Mo Martin holds the RICOH Women's British Open trophy. Photo: Getty
Mo Martin had yet to record an eagle on the LPGA Tour this season. The diminutive 5-foot-2 golfer isn’t known for her length but instead for her accuracy.
Yet on the 72nd hole of one of golf’s biggest stages, the girl known as “Mighty Mo” delivered a shot for the ages that resulted in an eagle and made her a major champion. On the par-5 18th at Royal Birkdale, Martin hit a three-wood that struck the pin. It left her with a six-foot putt for eagle
and put Martin in the clubhouse at 1-under-par. With three of the best players in the game still on the course with a few holes remaining, Martin had to sit and wait for an hour before learning that she was the 2014 RICOH Women’s British Open champion.
“It’s still soaking in, along with the champagne on my jacket,” said Martin, who was doused by many of her fellow LPGA players after her win. “This is just unbelievable. It’s literally a dream come true.”
The 31-year-old American was the only player to finish under par at Royal Birkdale this week, shooting an even-par 72 in the final round on a day when the conditions proved the toughest of the week. Martin’s round of 72 tied for the lowest round of the day and gave her the LPGA victory that she had so long been seeking.

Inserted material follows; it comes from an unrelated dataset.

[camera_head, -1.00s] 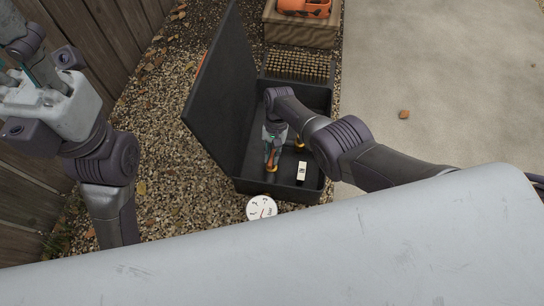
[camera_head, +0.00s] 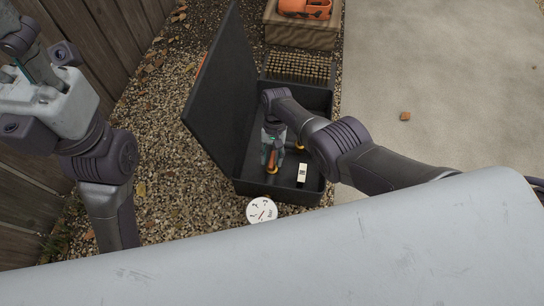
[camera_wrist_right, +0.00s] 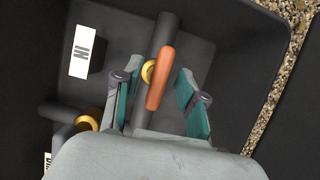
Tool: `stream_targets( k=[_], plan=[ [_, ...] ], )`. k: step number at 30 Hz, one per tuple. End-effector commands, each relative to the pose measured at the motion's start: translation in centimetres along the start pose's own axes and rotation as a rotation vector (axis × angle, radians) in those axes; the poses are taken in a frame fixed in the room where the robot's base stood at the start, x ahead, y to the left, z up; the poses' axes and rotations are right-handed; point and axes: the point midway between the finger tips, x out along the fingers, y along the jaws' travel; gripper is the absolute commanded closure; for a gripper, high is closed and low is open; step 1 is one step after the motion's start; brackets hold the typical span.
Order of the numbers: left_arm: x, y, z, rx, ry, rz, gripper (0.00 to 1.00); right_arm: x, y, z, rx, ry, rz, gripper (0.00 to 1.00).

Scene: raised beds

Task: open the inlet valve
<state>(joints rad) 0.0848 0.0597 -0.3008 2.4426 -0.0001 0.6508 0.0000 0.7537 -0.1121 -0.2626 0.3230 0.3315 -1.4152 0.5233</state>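The inlet valve's orange handle (camera_wrist_right: 160,78) shows in the right wrist view, with a yellow collar (camera_wrist_right: 148,71) beside it, roughly in line with its dark pipe (camera_wrist_right: 168,32). A white label (camera_wrist_right: 80,51) reading IN is to its left. In the head view the handle (camera_head: 271,160) is low in an open black box (camera_head: 314,98). My right gripper (camera_wrist_right: 158,92) is open, its teal fingers on either side of the handle with gaps; it also shows in the head view (camera_head: 272,156). My left gripper is at the upper left edge, its fingertips not clear.
A round white gauge (camera_head: 261,211) is just in front of the box, its reading too small to tell. A second yellow fitting (camera_wrist_right: 86,123) is left of my right gripper. The raised lid (camera_head: 222,95) stands left. A wooden fence (camera_head: 105,45) is farther left.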

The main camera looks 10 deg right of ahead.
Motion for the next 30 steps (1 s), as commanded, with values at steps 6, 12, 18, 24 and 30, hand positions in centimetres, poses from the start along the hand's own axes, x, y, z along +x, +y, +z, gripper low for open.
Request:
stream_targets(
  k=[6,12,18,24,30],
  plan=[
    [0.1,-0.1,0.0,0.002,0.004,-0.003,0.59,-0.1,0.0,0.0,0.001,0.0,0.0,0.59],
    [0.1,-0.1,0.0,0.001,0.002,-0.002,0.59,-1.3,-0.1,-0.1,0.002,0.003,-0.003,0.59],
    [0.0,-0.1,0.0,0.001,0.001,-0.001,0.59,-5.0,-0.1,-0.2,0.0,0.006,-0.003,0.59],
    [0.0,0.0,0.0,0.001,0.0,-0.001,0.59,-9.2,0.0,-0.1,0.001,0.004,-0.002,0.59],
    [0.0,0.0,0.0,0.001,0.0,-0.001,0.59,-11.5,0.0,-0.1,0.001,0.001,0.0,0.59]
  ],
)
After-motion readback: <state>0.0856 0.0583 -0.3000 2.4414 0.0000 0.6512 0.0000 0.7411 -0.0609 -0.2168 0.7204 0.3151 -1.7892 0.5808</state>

Martin spent six years working her way to the LPGA Tour. After winning three times on the Symetra Tour over that span, Martin finally made her LPGA dream come true as a 29-year-old rookie in 2012. And the man who was there cheering her the entire way was her grandfather, Lincoln, who passed away this past March at the age of 102. The two had become the best of friends and in memory of her grandfather, Martin wears an “L” necklace around her neck.
“Is this real life?” Martin said when she first learned that she had won.
The California native fell in love with Royal Birkdale almost immediately when she arrived here this week. After shooting 69 in the first round on Thursday, Martin declared that this venue ranked in the top 5 courses she had played.
It certainly lived up to the billing and Martin’s strength of accuracy seemed to be an asset for her.
“Mo is a steady player on the LPGA,” Suzann Pettersen said. “Maybe not the longest, but on a course like this, you don’t have to be. It’s more about being precise and getting the short game sharp. So she must have played her game out, because we all tried to chase her down. We saw she was 1-under in the clubhouse with three to go, and you know you’ve got to nail those three holes. It’s never a bad thing to post a good number in the clubhouse. We tried our hardest but fell short.”
The fact that Martin got to this point in her career is a testament to her determination. She was taught the game of golf by her father using “Hogan’s Five Lessons” since her family couldn’t afford lessons from a pro. She was a walk-on at UCLA thanks in large part of her grandmother helping her financially afford college. And Martin acknowledged there were times during her six years playing on the Symetra Tour that she had doubts about continuing on.
“Three things were my criteria to keep playing: I thought if I still woke up and I was happy in the morning; if I was still contributing to the women’s game and growing it; and three, if I was paying my own bills,” Martin said. “So as long as I was accomplishing those, then I was going to keep playing.”